-- BEGIN INPUT ROWS --

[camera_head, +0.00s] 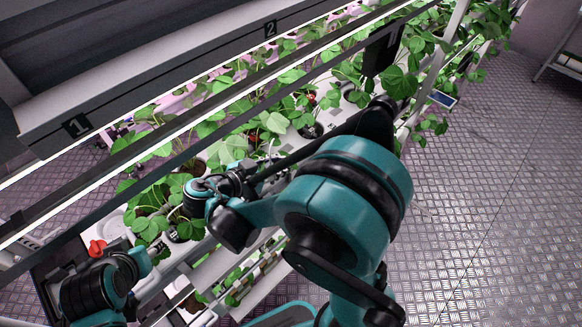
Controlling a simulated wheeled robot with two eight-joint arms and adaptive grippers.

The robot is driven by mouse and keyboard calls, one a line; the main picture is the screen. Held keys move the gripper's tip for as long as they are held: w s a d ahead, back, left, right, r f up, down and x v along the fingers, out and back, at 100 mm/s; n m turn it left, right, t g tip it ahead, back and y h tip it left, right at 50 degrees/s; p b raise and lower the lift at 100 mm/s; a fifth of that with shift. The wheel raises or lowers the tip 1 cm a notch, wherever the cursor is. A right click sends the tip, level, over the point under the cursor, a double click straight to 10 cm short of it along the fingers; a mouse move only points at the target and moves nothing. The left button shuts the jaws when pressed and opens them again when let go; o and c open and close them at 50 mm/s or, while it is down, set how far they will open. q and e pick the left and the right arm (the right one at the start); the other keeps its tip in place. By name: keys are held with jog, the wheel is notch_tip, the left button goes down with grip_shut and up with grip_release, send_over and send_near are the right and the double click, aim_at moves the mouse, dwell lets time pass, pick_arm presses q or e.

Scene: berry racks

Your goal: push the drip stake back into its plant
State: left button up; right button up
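Strawberry plants (235,150) with broad green leaves grow in a row along a white trough (118,232) on the rack. I cannot make out the drip stake; leaves and my right arm cover much of the row. My right arm crosses the middle of the picture and bends back toward the plants. Its gripper (262,167) is small and partly hidden among the leaves, and I cannot tell whether it is open or holds anything.
Dark rack beams with bright light strips run diagonally above the plants, with number plates 1 (77,125) and 2 (271,28). A red part (97,248) sits by the trough's left end. A lower tier (262,283) holds more plants. The metal floor (490,190) at right is clear.

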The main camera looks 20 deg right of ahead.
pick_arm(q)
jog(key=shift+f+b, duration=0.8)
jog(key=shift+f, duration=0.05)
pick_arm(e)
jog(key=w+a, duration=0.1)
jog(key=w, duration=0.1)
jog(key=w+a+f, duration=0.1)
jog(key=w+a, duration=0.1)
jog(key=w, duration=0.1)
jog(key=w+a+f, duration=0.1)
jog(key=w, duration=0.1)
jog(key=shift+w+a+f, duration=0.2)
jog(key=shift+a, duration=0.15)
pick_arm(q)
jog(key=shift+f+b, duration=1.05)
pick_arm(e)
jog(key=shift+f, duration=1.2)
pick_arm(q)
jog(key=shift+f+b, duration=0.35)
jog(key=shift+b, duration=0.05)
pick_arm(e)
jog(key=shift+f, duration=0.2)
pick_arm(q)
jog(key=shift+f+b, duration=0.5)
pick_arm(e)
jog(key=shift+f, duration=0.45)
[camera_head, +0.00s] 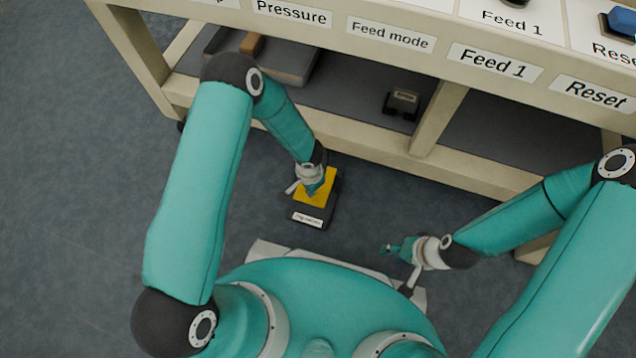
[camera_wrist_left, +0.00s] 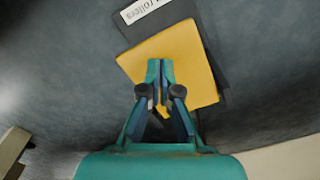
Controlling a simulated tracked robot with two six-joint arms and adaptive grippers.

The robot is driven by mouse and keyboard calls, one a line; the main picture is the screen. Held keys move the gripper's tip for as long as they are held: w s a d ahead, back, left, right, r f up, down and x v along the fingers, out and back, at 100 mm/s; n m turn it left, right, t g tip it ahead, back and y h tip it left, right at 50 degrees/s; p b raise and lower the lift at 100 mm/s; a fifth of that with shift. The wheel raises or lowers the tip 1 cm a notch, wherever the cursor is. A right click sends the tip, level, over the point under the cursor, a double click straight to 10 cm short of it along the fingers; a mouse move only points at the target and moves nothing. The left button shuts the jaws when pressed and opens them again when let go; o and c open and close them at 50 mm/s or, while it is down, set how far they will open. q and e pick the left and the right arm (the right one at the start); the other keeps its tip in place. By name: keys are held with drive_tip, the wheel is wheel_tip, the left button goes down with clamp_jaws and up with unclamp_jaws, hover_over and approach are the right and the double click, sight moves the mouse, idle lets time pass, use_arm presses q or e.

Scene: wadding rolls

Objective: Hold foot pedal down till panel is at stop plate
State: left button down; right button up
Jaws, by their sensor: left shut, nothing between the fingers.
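The foot pedal (camera_head: 328,193) is a yellow plate on a dark base with a white label, on the floor in front of the bench. My left gripper (camera_head: 313,188) is shut and empty, pointing down over the yellow plate. In the left wrist view the shut fingertips (camera_wrist_left: 160,66) lie over the middle of the yellow pedal plate (camera_wrist_left: 190,55); whether they touch it or press it down I cannot tell. My right gripper (camera_head: 388,249) is off to the right, above the floor by my base, away from the pedal; its jaws are too small to read. The panel and stop plate are not recognisable in these views.
The bench (camera_head: 385,150) has labels for Pressure, Feed mode, Feed 1 and Reset along its front. A small dark box (camera_head: 403,100) and a flat grey item (camera_head: 285,65) sit on its lower shelf. Open floor (camera_head: 70,190) lies to the left.

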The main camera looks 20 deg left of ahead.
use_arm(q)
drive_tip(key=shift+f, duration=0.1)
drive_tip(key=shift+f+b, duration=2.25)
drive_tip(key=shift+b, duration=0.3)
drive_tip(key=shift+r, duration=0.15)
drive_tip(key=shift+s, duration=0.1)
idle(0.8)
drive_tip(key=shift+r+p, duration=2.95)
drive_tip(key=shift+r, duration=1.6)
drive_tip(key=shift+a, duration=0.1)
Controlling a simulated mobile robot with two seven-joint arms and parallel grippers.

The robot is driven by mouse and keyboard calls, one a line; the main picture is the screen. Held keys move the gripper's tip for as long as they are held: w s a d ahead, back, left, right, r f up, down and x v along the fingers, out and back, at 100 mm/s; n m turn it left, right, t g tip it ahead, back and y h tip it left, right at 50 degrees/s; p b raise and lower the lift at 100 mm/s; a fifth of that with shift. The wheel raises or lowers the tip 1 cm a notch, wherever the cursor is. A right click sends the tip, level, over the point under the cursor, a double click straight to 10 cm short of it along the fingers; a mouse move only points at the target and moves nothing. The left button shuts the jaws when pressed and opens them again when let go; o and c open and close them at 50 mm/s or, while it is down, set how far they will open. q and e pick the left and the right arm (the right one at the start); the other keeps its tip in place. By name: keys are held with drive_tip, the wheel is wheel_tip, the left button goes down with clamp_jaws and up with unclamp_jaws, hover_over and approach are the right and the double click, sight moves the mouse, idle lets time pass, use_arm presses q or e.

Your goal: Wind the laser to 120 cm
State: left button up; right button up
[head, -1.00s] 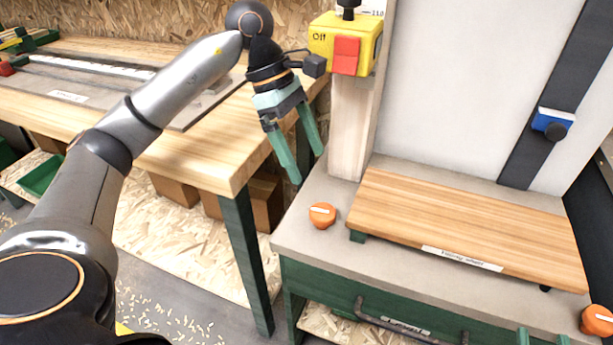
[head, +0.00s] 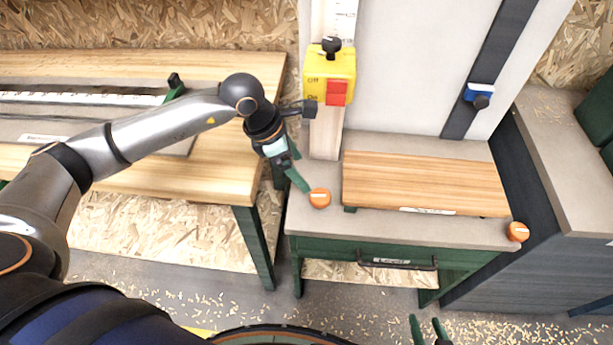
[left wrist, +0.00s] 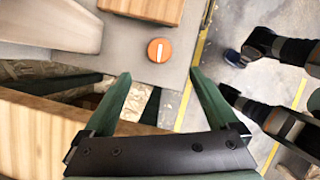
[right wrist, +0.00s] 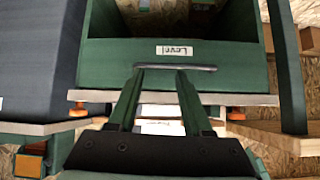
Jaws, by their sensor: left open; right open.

-- END INPUT ROWS --

# EXERCISE REQUIREMENTS:
Pictures don't belong in the copy. Restate all the entries exactly.

# RESPONSE FOR THIS EXERCISE:
[camera_head, +0.00s] 
Controlling a simulated wheeled robot with two eight-joint arms and adaptive grippers.

The robot is driven by mouse and keyboard calls, one a line; the main picture is the screen. Held keys move the gripper's tip for as long as they are held: w s a d ahead, back, left, right, r f up, down and x v along the fingers, out and back, at 100 mm/s; n m turn it left, right, t g tip it ahead, back and y h tip it left, right at 50 degrees/s; p b raise and lower the lift at 100 mm/s; a fifth of that with shift. The wheel raises or lowers the tip 1 cm a notch, wherever the cursor is. A right click sends the tip, level, over the point under the cursor, a double click straight to 10 cm short of it along the fingers; a mouse move only points at the target and moves nothing. The left button shuts the jaws when pressed and opens them again when let go; o and c open and close them at 50 mm/s or, while it is down, set how far they will open. q and e pick the left and the right arm (the right one at the start); the other keeps its tip in place. By name: keys are held with jog, the wheel is notch_tip, the left button goes down with grip_shut and up with grip_release, send_over and send_near are the right and the double click, aim_at moves the mouse, dwell lets time pass, pick_arm presses q or e.

Scene: berry racks

Your goal: push the drip stake back into its plant
State: left button up; right button up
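Strawberry plants (235,150) with broad green leaves grow in a row along a white trough (118,232) on the rack. I cannot make out the drip stake; leaves and my right arm cover much of the row. My right arm crosses the middle of the picture and bends back toward the plants. Its gripper (262,167) is small and partly hidden among the leaves, and I cannot tell whether it is open or holds anything.
Dark rack beams with bright light strips run diagonally above the plants, with number plates 1 (77,125) and 2 (271,28). A red part (97,248) sits by the trough's left end. A lower tier (262,283) holds more plants. The metal floor (490,190) at right is clear.

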The main camera looks 20 deg right of ahead.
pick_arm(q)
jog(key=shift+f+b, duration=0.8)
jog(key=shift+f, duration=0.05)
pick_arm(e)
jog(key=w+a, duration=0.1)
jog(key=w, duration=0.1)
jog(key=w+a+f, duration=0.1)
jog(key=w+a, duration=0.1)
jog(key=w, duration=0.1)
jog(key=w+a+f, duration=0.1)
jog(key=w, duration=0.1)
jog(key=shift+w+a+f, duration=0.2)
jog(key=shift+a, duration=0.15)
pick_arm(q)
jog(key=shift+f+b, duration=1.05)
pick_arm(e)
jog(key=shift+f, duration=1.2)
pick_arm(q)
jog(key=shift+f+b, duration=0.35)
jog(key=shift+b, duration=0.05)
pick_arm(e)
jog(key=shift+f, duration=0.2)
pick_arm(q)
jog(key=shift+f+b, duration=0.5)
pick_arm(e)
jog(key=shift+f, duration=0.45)
[camera_head, +0.00s] 
[camera_wrist_left, +0.00s] 
Controlling a simulated tracked robot with two six-joint arms and adaptive grippers.

The robot is driven by mouse and keyboard calls, one a line; the main picture is the screen. Held keys move the gripper's tip for as long as they are held: w s a d ahead, back, left, right, r f up, down and x v along the fingers, out and back, at 100 mm/s; n m turn it left, right, t g tip it ahead, back and y h tip it left, right at 50 degrees/s; p b raise and lower the lift at 100 mm/s; a fifth of that with shift. The wheel raises or lowers the tip 1 cm a notch, wherever the cursor is. A right click sends the tip, level, over the point under the cursor, a double click straight to 10 cm short of it along the fingers; a mouse move only points at the target and moves nothing. The left button shuts the jaws when pressed and opens them again when let go; o and c open and close them at 50 mm/s or, while it is down, set how far they will open. q and e pick the left and the right arm (the right one at the start); the other keeps its tip in place. By name: keys are held with drive_tip, the wheel is wheel_tip, the left button goes down with clamp_jaws and up with unclamp_jaws, hover_over and approach are the right and the double click, sight moves the mouse, idle lets time pass, use_arm presses q or e.

Scene: wadding rolls

Objective: Hold foot pedal down till panel is at stop plate
State: left button down; right button up
Jaws, by their sensor: left shut, nothing between the fingers.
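The foot pedal (camera_head: 328,193) is a yellow plate on a dark base with a white label, on the floor in front of the bench. My left gripper (camera_head: 313,188) is shut and empty, pointing down over the yellow plate. In the left wrist view the shut fingertips (camera_wrist_left: 160,66) lie over the middle of the yellow pedal plate (camera_wrist_left: 190,55); whether they touch it or press it down I cannot tell. My right gripper (camera_head: 388,249) is off to the right, above the floor by my base, away from the pedal; its jaws are too small to read. The panel and stop plate are not recognisable in these views.
The bench (camera_head: 385,150) has labels for Pressure, Feed mode, Feed 1 and Reset along its front. A small dark box (camera_head: 403,100) and a flat grey item (camera_head: 285,65) sit on its lower shelf. Open floor (camera_head: 70,190) lies to the left.

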The main camera looks 20 deg left of ahead.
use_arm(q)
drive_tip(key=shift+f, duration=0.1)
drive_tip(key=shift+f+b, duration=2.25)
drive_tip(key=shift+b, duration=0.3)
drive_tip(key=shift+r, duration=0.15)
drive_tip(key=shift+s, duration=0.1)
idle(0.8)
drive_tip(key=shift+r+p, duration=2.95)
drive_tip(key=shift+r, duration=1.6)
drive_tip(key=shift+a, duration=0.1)
Controlling a simulated mobile robot with two seven-joint arms and parallel grippers.

The robot is driven by mouse and keyboard calls, one a line; the main picture is the screen. Held keys move the gripper's tip for as long as they are held: w s a d ahead, back, left, right, r f up, down and x v along the fingers, out and back, at 100 mm/s; n m turn it left, right, t g tip it ahead, back and y h tip it left, right at 50 degrees/s; p b raise and lower the lift at 100 mm/s; a fifth of that with shift. The wheel raises or lowers the tip 1 cm a notch, wherever the cursor is. A right click sends the tip, level, over the point under the cursor, a double click straight to 10 cm short of it along the fingers; a mouse move only points at the target and moves nothing. The left button shuts the jaws when pressed and opens them again when let go; o and c open and close them at 50 mm/s or, while it is down, set how far they will open. q and e pick the left and the right arm (the right one at the start); the other keeps its tip in place. By name: keys are held with drive_tip, the wheel is wheel_tip, the left button goes down with clamp_jaws and up with unclamp_jaws, hover_over and approach are the right and the double click, sight moves the mouse, idle lets time pass, use_arm presses q or e.

Your goal: Wind the laser to 120 cm
State: left button up; right button up
[head, -1.00s] 
[head, +0.00s] 
[left wrist, +0.00s] 
[right wrist, +0.00s] 
Jaws, by their sensor: left open; right open.

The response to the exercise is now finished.